The Friday STU continues with a whole series of extremes & inter-market divergences, worth reading if this drives your trading decisions. While they don't peg a level for the top, they say at current levels it satisfies normal relationships - for example, the S&P is slightly above the 62% retrace of the whole drop in 2007-09. Some bloggers have fixated on Sp1246, where this final wave 5 is 62% of wave 1 (of the C wave that begun at the July low of Sp1011). Other relationships could emerge, such as 1291, where wave 5 would equal wave 1.
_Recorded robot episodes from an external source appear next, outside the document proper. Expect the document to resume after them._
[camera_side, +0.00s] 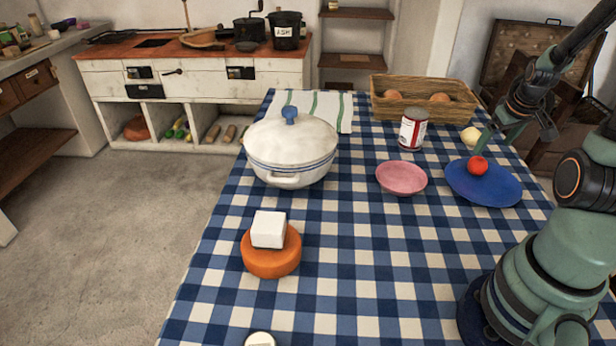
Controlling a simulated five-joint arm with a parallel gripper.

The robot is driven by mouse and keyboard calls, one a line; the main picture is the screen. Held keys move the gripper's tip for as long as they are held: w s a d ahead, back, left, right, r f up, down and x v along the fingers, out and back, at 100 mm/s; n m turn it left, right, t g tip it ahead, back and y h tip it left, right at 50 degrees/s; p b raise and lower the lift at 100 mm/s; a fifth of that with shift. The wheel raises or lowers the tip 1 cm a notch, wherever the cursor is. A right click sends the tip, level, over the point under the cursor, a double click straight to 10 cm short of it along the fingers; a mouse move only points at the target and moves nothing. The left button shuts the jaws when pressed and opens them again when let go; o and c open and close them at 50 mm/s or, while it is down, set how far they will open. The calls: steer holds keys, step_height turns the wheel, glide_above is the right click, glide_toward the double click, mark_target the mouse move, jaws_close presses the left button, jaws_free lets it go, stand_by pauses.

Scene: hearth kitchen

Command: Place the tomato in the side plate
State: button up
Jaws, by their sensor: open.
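The red tomato (478,166) appears within the far left part of the large blue plate (490,191), seemingly resting on it. A smaller pink plate (401,178) lies empty to the left of the blue one. I cannot tell from looks alone which of the two is the side plate. My gripper (482,148) reaches in from the upper right, with its jaws open and a green finger just above the tomato. Whether the finger touches the tomato is too small to tell.
Behind stand a can (413,130), a pale round item (470,136) and a wicker basket (425,101). A lidded white pot (290,151) is on the left. A white block (269,229) sits on an orange round (270,261).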

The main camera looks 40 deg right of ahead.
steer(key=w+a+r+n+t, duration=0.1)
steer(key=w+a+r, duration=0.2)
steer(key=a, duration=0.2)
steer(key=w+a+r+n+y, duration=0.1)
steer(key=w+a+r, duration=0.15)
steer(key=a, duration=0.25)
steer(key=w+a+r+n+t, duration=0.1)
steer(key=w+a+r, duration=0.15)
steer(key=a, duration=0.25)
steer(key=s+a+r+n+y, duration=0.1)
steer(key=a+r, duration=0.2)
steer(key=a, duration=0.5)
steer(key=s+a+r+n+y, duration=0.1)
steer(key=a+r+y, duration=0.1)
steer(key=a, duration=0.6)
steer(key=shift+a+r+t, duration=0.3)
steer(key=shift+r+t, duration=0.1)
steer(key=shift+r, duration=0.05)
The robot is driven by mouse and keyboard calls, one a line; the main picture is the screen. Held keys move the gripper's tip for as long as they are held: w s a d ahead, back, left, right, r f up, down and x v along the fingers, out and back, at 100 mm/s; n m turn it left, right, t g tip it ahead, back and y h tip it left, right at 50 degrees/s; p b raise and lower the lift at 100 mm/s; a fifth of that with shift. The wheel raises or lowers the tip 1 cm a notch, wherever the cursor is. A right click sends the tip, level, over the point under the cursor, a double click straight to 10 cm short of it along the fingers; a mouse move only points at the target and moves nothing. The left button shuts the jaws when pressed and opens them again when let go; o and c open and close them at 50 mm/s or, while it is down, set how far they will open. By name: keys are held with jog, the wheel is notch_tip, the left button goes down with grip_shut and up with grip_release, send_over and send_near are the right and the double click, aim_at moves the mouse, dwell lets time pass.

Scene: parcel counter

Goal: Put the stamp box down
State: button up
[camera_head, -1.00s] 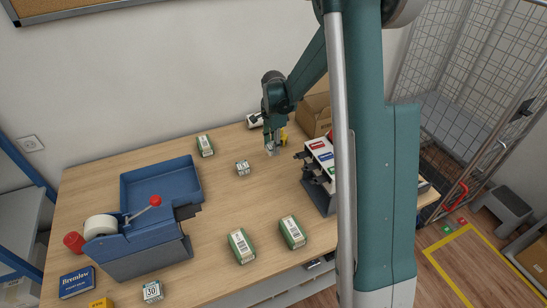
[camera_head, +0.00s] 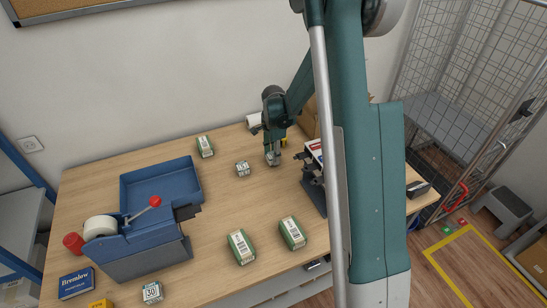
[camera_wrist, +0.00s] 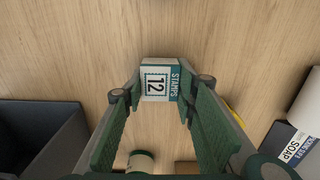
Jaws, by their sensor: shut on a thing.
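The stamp box (camera_wrist: 158,80), small and white with a teal side reading STAMPS and 12, sits between my fingertips in the wrist view. My gripper (camera_wrist: 157,88) is shut on it, one finger on each side. In the head view my gripper (camera_head: 271,157) points down at the back right of the wooden counter (camera_head: 215,205), low over the top. The box is small and partly hidden by the fingers there, and I cannot tell whether it touches the counter.
A blue tray (camera_head: 160,181) and tape dispenser (camera_head: 140,245) are at left. A dark rack (camera_head: 314,190) stands close at right. The counter's middle is clear.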

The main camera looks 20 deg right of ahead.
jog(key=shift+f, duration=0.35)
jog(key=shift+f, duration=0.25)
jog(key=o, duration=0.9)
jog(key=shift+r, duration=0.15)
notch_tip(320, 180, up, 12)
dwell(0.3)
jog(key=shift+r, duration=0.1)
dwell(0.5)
Picking a top is a difficult game. Neely called for a short on Wed but it got taken out. His wave structure should not breach 1240. And a drop may not be the top, yet. The bullish Carl Futia expects the market to hit strong resistance at 1250, and further expects a 50-75 drop "imminently" before heading back above 1300. Even more ebulliently bullish is a self-described "former bear" over at ZH who thinks the market has a ways to run:
Bears continue to get firehosed by the infinite fiat spewed forth by "The Ben Bernank"
He points to the lack of full retail participation in the market, which normally accompanies a top. Indeed, the small investor has been steadily abandoning this market rather than piling on, not normally a characteristic of a bull market either. So his indicator could be used either way: not a top, or not a bull.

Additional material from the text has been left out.